Performs two parallel unsigned 16-bit subtractions with saturation.

uint32_t __uhsub16(uint32_t op1, uint32_t
                            op2)

Performs two parallel unsigned 16-bit subtractions, then divides each difference by 2.

int32_t __ssat16(int32_t x, const unsigned int
                                sat_width)

Saturates each 16-bit halfword of a 32-bit integer to a specified signed bit width.

uint32_t __usat16(uint32_t x, const unsigned int
                                sat_width)

Saturates an unsigned integer to the range of an unsigned 16-bit integer.

uint32_t __smlad(uint32_t op1, uint32_t op2, uint32_t
                                op3)

Performs two signed 16x16-bit multiplications and accumulates the results.

uint32_t __smuad(uint32_t op1, uint32_t op2)

Performs two signed 16x16-bit multiplications and returns the sum of the products.

uint32_t __smlsd(uint32_t op1, uint32_t op2, uint32_t
                                acc)

Performs two signed 16x16-bit multiplications and subtracts the result from an accumulator.

uint64_t __smlald(uint32_t op1, uint32_t op2, uint64_t
                                acc)

Performs two signed 16x16-bit multiplications and accumulates the results into a 64-bit accumulator.

uint32_t __smlabb(uint32_t value1, uint32_t value2, uint32_t
                                value3)

Performs a signed multiply-accumulate on the lower 16-bit halfword of value1 and the lower 16-bit halfword of value2, then accumulates the result with value3.
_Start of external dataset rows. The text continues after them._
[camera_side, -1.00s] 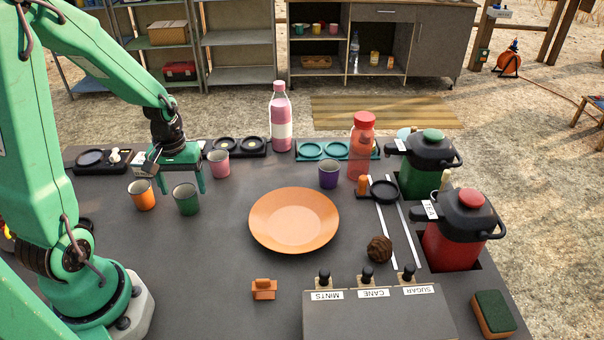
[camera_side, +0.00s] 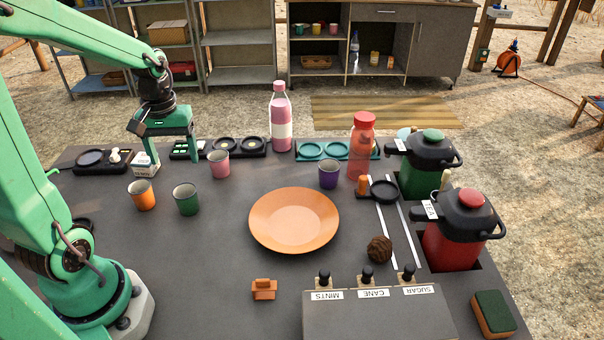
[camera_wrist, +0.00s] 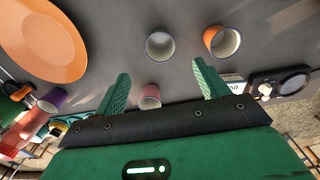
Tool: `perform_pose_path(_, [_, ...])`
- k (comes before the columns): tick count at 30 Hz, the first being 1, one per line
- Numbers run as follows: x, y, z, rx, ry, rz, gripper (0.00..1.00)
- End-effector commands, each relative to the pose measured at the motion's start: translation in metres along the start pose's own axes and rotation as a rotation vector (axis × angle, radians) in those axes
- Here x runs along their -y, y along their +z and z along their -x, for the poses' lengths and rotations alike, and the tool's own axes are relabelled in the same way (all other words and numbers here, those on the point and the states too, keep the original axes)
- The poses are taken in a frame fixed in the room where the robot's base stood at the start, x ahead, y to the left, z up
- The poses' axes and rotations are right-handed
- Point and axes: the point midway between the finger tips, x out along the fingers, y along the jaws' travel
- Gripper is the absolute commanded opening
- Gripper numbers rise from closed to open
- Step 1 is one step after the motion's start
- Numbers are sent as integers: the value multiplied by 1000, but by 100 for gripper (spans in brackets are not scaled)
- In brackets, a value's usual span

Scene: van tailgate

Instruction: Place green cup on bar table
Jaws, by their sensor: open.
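The green cup (camera_side: 186,199) stands upright on the dark grey bar table (camera_side: 215,270), between the orange cup (camera_side: 143,195) and the orange plate (camera_side: 294,219). My gripper (camera_side: 168,156) is open and empty, raised behind the green and orange cups, near the table's back left edge. In the wrist view, my gripper's fingers (camera_wrist: 160,74) are spread apart. The green cup (camera_wrist: 160,44) appears there beyond the fingertips, with nothing between the fingers gripping it. The pink cup (camera_side: 219,163) stands right of my gripper.
A small carton (camera_side: 146,162) stands near my gripper. A pink bottle (camera_side: 281,118), a purple cup (camera_side: 328,174) and a red bottle (camera_side: 362,146) stand towards the back. Two jugs (camera_side: 428,160) (camera_side: 459,230) are at the right. The front left tabletop is mostly clear.

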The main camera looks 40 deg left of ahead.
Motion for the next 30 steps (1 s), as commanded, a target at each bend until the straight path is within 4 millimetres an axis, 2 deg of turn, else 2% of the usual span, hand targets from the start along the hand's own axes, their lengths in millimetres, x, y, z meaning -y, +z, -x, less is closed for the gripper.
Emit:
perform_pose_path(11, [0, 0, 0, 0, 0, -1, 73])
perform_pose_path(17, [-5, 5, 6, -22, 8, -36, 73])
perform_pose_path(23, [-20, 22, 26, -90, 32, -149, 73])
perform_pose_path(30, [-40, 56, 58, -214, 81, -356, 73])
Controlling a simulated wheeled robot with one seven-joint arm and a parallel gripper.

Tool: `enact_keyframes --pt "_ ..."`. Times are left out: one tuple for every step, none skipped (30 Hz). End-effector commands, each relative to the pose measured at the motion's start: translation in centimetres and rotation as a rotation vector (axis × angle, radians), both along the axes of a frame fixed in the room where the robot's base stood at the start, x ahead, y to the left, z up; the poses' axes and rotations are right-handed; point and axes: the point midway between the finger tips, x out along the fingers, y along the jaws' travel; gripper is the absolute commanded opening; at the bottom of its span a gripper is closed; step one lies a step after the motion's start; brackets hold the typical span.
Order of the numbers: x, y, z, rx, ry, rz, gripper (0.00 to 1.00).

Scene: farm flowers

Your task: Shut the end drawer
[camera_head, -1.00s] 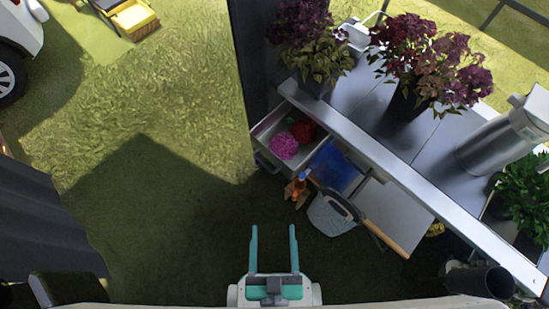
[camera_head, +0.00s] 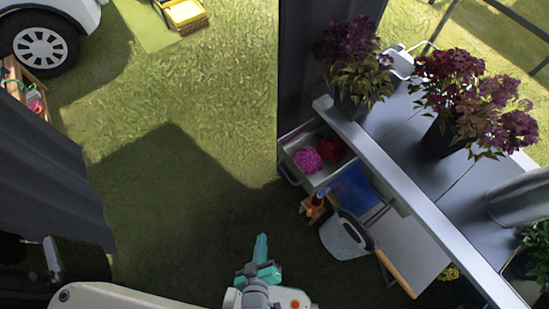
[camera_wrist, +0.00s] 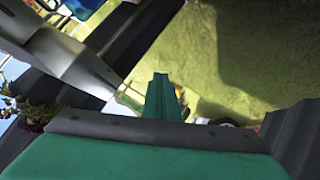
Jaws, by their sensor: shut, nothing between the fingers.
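The end drawer (camera_head: 297,169) stands pulled out at the far left end of the grey workbench (camera_head: 353,134) in the head view. A pink ball-shaped bloom (camera_head: 307,160) and a red one (camera_head: 329,148) lie inside it. A handle is on its front. My gripper (camera_head: 262,247) is low in the head view, below and left of the drawer, apart from it. Its teal fingers are together and empty; they also show in the wrist view (camera_wrist: 163,95). I cannot make out the drawer for certain in the wrist view.
Potted purple flowers (camera_head: 350,45) stand on top. A dark post (camera_head: 312,70) rises behind the drawer. Open grass lies left of it.

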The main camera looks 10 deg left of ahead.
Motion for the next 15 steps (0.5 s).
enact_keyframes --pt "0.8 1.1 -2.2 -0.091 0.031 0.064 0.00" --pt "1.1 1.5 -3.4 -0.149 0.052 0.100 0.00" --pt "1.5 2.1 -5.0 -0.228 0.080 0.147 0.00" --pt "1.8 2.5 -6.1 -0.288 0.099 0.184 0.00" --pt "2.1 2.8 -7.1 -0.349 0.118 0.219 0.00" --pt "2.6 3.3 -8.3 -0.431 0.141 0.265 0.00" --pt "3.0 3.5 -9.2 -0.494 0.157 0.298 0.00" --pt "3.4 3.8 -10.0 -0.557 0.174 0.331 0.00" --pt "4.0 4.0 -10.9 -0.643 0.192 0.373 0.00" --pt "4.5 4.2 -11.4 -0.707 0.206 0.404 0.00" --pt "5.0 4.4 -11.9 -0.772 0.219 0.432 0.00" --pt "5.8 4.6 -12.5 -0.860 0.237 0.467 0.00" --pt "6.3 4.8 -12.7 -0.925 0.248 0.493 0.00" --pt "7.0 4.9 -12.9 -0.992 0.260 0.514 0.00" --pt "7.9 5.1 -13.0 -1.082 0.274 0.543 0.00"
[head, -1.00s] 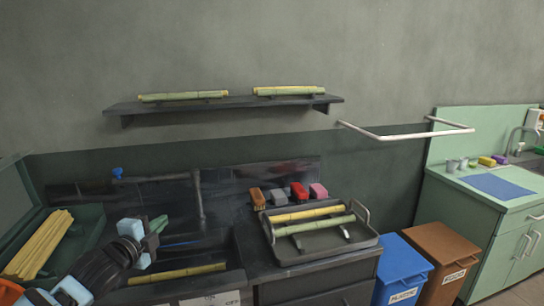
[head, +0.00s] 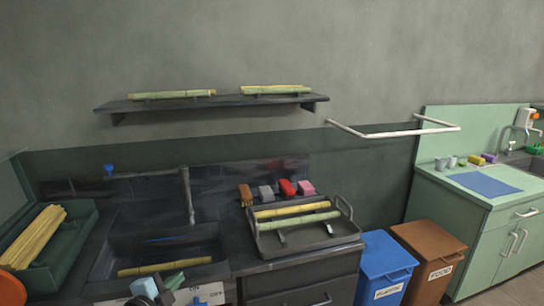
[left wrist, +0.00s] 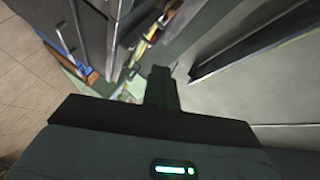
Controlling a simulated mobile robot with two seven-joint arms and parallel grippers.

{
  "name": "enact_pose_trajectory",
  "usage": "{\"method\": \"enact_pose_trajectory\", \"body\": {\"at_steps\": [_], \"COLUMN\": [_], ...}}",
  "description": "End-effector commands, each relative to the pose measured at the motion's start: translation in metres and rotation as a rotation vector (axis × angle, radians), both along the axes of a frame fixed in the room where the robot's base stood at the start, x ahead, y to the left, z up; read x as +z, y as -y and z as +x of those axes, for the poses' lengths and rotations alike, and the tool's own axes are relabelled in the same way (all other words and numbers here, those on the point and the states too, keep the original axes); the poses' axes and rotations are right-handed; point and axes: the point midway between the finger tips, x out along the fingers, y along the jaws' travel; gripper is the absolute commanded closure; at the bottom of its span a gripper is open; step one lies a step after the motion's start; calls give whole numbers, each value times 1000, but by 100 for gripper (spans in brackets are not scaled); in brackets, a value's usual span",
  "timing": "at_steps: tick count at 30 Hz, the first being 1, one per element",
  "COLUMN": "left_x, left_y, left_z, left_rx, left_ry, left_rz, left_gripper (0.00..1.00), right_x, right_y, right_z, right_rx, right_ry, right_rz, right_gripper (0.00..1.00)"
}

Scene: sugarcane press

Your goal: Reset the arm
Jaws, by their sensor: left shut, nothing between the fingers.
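My left gripper (head: 174,281) shows at the bottom edge of the head view, in front of the dark sink (head: 100,262). Its fingers are together with nothing between them. In the left wrist view its dark fingers (left wrist: 160,86) point away from the camera, with cabinet fronts and floor tiles beyond. Most of my left arm is below the head view. My right gripper does not show.
A sugarcane stalk (head: 165,269) lies in the sink. A rack tray (head: 340,236) on the counter carries two stalks. More stalks (head: 35,232) fill a green box at left. A wall shelf (head: 215,103) hangs above. Blue (head: 385,265) and brown (head: 430,250) bins stand at right.

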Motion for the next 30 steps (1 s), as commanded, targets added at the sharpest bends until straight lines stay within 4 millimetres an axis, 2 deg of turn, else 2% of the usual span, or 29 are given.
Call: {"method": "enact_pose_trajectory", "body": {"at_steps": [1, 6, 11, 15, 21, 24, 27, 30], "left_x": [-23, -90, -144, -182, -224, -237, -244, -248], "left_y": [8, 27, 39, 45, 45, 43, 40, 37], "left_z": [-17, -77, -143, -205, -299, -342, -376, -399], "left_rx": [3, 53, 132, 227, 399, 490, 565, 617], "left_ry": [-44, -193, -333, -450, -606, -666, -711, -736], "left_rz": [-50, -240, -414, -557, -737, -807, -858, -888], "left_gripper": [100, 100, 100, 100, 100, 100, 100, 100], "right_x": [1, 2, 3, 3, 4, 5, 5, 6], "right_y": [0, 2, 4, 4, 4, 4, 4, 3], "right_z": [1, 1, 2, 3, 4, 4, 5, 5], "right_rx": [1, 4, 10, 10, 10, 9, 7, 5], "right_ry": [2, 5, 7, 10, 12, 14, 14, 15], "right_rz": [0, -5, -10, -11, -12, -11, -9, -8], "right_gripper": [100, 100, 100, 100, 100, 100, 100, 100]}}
uint32_t __smlabt(uint32_t value1, uint32_t value2, uint32_t
                                value3)

Performs a signed multiply-accumulate on the lower 16-bit halfword of value1 and the upper 16-bit halfword of value2, then accumulates the result with value3.

uint32_t __smlatb(uint32_t value1, uint32_t value2, uint32_t
                                value3)

Performs a signed multiply-accumulate on the upper 16-bit halfword of value1 and the lower 16-bit halfword of value2, then accumulates the result with value3.

uint32_t __smlatt(uint32_t value1, uint32_t value2, uint32_t
                                value3)

Performs a signed multiply-accumulate on the upper 16-bit halfword of value1 and the upper 16-bit halfword of value2, then accumulates the result with value3.

uint32_t __smlawb(uint32_t value1, uint32_t value2, uint32_t
                                value3)

Performs a signed multiply-accumulate between a 32-bit operand and the lower 16-bit halfword of another operand, then accumulates the result with value3.

uint32_t __smlawt(uint32_t value1, uint32_t value2, uint32_t
                                value3)

Similar to __smlawb but operates on the upper 16-bit halfword of the second operand.

int32_t __smmls(int32_t value1, int32_t value2, int32_t
                                value3)

Performs a signed multiply-subtract operation with the most significant word of the product.

int32_t __smmlar(int32_t value1, int32_t value2, int32_t
                                value3)

Performs a signed multiply-accumulate operation with rounding and the most significant word of the product.

int32_t __smmlsr(int32_t value1, int32_t value2, int32_t
                                value3)

Performs a signed multiply-subtract operation with rounding and the most significant word of the product.

int32_t __smmulr(int32_t value1, int32_t
                            value2)

Performs a signed multiply operation with rounding and returns the most significant word of the product.

uint32_t __smulbb(uint32_t value1, uint32_t
                            value2)

Executes a signed multiply between the lower 16-bit halfwords of both operands.

uint32_t __smulbt(uint32_t value1, uint32_t
                            value2)

Executes a signed multiply between the lower 16-bit halfword of value1 and the upper 16-bit halfword of value2.

uint32_t __smultb(uint32_t value1, uint32_t
                            value2)

Executes a signed multiply between the upper 16-bit halfword of value1 and the lower 16-bit halfword of value2.

uint32_t __smultt(uint32_t value1, uint32_t
                            value2)

Executes a signed multiply between the upper 16-bit halfwords of both operands.

uint32_t __smulwb(uint32_t value1, uint32_t
                            value2)

Executes a signed multiply between a 32-bit operand and the lower 16-bit halfword of another operand.

uint32_t __smulwt(uint32_t value1, uint32_t
                            value2)

Similar to __smulwb but operates on the upper 16-bit halfword of the second operand.

uint64_t __umaal(uint32_t value1, uint32_t value2, uint32_t
                                value3, uint32_t value4)

Performs an unsigned multiply-accumulate long operation.

uint64_t __smlalbb(uint32_t value1, uint32_t value2, uint64_t
                                value3)

Performs a signed multiply-accumulate long operation on the lower 16-bit halfwords of both operands.

uint64_t __smlalbt(uint32_t value1, uint32_t value2, uint64_t
                                value3)

Performs a signed multiply-accumulate long operation on the lower 16-bit halfword of value1 and the upper 16-bit halfword of value2.

uint64_t __smlaltb(uint32_t value1, uint32_t value2, uint64_t
                                value3)

Performs a signed multiply-accumulate long operation on the upper 16-bit halfword of value1 and the lower 16-bit halfword of value2.

uint64_t __smlaltt(uint32_t value1, uint32_t value2, uint64_t
                                value3)

Performs a signed multiply-accumulate long operation on the upper 16-bit halfwords of both operands.